[Source records]

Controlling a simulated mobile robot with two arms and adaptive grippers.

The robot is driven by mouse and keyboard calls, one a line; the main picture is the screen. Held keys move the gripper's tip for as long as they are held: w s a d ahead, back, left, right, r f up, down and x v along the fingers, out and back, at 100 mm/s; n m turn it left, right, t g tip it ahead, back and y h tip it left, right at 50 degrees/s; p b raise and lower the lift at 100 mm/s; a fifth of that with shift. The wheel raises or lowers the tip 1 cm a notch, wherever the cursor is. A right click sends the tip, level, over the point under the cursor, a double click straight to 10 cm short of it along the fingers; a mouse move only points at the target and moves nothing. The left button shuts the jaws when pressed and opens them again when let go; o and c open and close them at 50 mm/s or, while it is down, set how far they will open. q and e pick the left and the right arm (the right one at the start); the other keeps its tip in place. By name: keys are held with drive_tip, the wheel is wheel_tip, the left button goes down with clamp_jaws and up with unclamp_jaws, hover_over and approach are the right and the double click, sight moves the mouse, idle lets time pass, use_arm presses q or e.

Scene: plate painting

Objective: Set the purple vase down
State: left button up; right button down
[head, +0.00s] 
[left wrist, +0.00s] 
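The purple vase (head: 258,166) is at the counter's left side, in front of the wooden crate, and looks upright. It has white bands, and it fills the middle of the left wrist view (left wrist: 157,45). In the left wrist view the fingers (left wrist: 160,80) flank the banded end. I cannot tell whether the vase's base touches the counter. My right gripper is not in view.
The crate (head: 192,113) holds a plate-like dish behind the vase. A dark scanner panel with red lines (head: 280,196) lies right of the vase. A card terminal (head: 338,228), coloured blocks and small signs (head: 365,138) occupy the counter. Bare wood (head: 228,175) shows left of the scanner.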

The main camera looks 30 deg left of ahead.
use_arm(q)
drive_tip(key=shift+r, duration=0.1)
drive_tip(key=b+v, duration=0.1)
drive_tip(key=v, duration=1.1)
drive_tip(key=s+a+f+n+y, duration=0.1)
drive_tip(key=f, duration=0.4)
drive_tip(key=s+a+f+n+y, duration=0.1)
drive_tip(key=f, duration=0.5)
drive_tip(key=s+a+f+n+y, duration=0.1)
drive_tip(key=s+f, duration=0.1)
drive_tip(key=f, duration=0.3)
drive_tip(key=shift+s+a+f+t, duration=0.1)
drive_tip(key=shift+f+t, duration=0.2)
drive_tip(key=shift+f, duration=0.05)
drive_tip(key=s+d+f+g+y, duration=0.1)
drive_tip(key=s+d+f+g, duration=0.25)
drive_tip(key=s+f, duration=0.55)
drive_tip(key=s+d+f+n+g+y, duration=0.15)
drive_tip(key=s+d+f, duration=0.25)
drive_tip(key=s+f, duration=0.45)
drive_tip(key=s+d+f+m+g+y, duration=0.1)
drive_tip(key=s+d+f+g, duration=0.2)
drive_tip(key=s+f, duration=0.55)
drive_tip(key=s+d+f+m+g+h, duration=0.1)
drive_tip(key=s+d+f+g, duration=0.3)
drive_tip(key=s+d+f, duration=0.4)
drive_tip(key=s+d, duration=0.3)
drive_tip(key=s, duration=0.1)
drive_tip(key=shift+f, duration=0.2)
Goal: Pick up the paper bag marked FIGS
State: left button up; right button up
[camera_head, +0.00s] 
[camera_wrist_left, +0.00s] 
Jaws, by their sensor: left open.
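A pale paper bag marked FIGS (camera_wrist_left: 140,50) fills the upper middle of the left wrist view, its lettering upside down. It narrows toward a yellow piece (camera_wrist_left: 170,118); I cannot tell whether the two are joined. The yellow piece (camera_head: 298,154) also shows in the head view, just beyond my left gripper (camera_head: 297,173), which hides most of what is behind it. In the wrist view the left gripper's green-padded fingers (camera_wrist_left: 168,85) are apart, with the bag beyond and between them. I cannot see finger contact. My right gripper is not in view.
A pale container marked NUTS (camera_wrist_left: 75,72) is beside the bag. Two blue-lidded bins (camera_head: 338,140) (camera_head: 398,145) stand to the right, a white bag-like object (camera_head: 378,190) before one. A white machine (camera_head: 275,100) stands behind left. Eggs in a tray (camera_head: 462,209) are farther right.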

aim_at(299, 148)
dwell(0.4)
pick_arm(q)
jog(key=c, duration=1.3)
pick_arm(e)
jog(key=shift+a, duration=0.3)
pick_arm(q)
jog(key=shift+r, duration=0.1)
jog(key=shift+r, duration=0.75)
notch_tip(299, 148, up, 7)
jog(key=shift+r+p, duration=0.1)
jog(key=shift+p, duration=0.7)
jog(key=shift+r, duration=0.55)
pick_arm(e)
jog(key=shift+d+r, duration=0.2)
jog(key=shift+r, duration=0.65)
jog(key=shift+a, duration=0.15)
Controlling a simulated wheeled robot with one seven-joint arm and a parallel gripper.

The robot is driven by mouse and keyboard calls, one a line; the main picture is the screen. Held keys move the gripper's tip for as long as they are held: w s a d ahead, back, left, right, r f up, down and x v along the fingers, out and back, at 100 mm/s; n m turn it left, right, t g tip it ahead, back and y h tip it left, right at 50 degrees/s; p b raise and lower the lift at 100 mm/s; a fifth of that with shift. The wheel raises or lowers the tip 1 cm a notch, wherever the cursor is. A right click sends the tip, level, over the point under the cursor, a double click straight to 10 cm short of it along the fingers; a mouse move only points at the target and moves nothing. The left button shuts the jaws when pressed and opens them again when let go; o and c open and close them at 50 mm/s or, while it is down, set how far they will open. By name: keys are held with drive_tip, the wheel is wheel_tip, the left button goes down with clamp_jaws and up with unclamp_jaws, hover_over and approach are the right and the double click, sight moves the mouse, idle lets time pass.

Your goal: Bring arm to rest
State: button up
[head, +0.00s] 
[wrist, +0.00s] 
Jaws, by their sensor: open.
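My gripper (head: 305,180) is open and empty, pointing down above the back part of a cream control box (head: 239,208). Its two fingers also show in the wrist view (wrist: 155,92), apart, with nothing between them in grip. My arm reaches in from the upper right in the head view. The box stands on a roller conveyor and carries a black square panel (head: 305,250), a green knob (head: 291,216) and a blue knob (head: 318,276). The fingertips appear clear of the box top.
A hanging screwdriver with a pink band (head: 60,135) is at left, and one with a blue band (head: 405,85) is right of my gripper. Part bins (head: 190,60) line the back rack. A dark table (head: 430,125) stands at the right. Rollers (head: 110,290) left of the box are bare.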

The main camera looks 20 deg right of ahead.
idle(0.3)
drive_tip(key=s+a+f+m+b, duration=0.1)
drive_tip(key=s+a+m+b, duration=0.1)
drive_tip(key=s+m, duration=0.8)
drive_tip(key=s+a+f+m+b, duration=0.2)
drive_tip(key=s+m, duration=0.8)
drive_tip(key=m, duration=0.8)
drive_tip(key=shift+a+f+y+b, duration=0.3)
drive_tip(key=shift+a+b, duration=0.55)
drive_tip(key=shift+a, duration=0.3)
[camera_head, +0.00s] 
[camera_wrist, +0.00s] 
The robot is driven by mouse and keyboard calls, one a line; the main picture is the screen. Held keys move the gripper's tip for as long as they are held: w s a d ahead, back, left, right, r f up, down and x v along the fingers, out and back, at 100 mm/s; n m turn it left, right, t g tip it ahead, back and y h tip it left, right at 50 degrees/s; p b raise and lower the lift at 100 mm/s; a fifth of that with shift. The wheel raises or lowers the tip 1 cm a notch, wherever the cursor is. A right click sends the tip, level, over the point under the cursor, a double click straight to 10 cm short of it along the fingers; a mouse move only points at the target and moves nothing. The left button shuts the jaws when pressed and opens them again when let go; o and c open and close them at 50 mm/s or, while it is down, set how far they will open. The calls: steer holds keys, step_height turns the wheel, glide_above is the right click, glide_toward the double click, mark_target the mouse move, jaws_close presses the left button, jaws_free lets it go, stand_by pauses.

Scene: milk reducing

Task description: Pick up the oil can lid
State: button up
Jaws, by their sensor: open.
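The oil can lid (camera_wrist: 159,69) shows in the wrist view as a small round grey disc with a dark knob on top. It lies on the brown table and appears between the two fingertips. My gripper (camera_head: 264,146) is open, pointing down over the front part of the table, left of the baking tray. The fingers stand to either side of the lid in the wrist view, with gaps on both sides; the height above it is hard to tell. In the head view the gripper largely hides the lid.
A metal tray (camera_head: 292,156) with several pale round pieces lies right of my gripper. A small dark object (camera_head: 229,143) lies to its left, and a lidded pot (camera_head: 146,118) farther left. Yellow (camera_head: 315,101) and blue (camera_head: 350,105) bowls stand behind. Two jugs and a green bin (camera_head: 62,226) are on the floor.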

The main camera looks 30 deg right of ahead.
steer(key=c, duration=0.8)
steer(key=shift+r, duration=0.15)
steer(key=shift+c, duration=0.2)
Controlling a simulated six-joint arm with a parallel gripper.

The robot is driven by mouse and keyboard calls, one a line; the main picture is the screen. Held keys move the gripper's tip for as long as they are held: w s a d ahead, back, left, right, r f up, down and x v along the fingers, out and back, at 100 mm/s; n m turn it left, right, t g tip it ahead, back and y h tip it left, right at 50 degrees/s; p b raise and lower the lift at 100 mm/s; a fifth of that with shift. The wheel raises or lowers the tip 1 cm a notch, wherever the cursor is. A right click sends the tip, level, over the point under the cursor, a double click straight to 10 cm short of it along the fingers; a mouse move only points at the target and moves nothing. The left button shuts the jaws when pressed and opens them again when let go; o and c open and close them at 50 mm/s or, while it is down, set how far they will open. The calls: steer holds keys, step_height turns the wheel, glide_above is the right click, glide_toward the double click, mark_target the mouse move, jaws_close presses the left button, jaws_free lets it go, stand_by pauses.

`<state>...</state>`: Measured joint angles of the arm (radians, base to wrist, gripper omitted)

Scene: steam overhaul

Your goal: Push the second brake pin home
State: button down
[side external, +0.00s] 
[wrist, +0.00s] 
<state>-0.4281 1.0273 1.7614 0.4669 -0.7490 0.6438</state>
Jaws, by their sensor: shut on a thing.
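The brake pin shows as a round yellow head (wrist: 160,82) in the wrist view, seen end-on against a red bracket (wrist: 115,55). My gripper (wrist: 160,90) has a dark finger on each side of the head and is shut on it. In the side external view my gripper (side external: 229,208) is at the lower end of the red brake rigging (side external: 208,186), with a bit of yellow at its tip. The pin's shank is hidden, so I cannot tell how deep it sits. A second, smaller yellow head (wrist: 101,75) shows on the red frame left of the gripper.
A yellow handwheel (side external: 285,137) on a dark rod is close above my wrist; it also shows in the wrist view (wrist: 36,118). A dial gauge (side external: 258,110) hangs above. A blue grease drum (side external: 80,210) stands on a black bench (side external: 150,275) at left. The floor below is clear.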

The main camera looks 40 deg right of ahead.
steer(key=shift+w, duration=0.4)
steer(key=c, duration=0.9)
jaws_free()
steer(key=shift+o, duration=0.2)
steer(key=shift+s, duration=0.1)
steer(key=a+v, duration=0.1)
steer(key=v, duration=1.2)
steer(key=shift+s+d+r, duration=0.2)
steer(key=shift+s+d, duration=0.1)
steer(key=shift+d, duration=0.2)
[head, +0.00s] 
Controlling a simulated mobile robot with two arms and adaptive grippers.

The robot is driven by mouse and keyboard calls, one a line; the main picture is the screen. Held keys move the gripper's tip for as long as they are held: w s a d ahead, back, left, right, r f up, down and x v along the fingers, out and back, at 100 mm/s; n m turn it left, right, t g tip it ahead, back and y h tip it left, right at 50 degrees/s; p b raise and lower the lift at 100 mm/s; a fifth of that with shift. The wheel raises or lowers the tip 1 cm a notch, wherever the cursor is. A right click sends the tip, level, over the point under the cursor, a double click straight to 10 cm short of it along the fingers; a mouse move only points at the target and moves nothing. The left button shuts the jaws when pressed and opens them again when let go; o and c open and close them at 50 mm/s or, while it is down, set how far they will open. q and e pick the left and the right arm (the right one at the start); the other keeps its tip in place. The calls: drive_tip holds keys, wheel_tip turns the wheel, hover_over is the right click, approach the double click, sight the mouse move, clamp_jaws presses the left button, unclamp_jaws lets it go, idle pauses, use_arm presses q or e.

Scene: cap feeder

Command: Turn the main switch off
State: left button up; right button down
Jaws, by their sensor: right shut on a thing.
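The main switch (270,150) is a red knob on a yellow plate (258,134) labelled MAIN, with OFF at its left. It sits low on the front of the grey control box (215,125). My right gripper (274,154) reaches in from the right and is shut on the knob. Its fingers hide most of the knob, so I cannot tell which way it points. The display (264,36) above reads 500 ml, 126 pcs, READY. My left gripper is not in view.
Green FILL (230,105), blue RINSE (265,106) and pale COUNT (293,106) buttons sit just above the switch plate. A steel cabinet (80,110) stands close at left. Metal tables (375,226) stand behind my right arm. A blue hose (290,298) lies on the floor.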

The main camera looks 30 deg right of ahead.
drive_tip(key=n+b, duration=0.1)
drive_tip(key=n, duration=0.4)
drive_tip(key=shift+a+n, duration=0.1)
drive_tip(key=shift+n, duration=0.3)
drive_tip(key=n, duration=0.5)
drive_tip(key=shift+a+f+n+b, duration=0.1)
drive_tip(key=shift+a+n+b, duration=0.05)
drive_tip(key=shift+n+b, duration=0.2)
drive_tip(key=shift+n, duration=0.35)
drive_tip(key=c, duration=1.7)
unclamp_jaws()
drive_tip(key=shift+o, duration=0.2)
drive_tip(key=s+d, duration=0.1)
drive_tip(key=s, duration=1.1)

- Goal of the exercise
Copy every line in the records above that contains the word "joint".

- Final result
Controlling a simulated wheeled robot with one seven-joint arm and a parallel gripper.
Controlling a simulated six-joint arm with a parallel gripper.
`<state>...</state>`: Measured joint angles of the arm (radians, base to wrist, gripper omitted)

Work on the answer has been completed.